[Task to carry out] Copy out the lines that have "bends" in them.

[Records for this task]

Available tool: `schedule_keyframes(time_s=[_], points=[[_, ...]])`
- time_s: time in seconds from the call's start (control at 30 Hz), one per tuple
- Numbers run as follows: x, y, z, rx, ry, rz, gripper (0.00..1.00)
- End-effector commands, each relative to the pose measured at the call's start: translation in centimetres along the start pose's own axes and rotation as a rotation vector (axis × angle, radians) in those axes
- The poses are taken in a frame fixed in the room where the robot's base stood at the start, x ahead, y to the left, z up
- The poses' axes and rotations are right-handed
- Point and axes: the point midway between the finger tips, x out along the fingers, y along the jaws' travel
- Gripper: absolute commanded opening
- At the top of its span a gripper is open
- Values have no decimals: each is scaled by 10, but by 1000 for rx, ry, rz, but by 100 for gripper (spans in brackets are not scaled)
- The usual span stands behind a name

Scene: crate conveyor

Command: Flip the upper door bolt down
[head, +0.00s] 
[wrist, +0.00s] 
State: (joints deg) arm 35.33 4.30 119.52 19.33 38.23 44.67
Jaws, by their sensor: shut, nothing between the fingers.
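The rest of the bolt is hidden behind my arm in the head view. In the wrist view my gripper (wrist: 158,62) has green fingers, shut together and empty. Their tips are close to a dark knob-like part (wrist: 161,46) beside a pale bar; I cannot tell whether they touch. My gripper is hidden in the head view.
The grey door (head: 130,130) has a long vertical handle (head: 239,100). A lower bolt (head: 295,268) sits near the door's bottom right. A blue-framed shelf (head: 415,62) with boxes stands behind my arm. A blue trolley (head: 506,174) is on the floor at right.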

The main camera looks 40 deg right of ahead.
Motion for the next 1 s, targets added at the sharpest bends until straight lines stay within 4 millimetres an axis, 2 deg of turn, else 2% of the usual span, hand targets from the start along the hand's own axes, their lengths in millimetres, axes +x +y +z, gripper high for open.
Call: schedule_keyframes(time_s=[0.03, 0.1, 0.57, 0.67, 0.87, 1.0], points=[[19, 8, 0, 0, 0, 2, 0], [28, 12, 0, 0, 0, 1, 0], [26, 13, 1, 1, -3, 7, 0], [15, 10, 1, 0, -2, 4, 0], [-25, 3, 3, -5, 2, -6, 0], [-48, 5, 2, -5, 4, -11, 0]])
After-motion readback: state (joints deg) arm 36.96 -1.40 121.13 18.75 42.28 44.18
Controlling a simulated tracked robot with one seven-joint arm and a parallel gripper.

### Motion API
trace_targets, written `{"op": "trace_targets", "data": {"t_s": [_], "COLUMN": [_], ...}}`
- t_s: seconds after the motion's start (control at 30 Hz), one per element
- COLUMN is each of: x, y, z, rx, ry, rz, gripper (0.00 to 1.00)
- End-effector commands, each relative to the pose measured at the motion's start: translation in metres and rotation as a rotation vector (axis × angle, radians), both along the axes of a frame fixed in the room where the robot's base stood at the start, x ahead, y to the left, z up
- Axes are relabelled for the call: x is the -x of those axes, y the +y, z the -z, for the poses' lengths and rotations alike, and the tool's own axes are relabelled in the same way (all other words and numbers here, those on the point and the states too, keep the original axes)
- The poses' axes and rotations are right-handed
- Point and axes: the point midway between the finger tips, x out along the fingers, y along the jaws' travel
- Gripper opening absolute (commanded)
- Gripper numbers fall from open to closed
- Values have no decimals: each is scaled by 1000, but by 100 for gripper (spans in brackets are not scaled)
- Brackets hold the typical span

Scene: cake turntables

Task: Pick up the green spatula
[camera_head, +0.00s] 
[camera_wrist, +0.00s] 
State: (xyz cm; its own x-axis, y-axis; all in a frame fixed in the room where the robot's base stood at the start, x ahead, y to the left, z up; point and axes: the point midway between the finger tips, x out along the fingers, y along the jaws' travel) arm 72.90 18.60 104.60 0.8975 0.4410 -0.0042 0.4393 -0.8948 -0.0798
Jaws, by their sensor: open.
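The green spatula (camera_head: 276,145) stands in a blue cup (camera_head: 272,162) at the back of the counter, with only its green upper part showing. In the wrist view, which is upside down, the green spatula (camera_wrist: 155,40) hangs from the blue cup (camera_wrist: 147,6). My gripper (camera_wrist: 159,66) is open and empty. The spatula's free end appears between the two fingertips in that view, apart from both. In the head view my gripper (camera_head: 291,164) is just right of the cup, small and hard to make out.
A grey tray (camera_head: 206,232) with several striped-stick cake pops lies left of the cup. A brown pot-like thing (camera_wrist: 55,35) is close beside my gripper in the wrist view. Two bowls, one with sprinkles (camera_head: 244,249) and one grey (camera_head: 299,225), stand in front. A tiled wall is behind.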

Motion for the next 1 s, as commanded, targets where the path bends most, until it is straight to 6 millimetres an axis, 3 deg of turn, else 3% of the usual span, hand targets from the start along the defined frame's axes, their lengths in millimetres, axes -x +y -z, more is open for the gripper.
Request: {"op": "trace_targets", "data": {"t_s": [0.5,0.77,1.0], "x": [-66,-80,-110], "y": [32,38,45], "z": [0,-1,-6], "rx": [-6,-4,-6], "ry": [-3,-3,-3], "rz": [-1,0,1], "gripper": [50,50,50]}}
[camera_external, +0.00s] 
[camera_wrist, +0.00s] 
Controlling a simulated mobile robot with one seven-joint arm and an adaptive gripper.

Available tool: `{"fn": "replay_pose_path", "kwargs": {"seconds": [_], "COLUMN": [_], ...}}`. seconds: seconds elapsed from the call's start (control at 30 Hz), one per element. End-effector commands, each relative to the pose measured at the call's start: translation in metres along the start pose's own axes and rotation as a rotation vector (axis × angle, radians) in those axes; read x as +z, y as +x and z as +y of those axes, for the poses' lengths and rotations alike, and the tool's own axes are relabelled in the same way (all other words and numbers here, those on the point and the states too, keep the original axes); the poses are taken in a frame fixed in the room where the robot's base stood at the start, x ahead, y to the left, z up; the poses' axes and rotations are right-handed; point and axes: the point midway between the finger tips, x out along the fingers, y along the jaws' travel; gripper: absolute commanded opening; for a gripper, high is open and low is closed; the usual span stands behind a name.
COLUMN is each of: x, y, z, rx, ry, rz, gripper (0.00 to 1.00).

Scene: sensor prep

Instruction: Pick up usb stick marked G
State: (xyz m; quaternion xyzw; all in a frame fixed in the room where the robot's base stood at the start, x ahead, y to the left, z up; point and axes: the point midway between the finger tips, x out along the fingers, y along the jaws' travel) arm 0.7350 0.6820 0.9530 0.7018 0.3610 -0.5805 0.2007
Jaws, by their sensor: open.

[Correct answer]
Motion for the next 1 s, targets added at the sharpest bends until straight lines stay within 4 millimetres an axis, 2 deg of turn, else 2% of the usual span, hand targets from the start along the hand's own axes, their lengths in millimetres, axes +x +y +z, gripper high for open.
Motion for the next 1 s, as commanded, targets where the path bends most, until it is straight to 6 millimetres an axis, 3 deg of turn, else 3% of the usual span, hand targets from the start along the defined frame's axes, their lengths in millimetres, axes -x +y -z, more is open for the gripper.

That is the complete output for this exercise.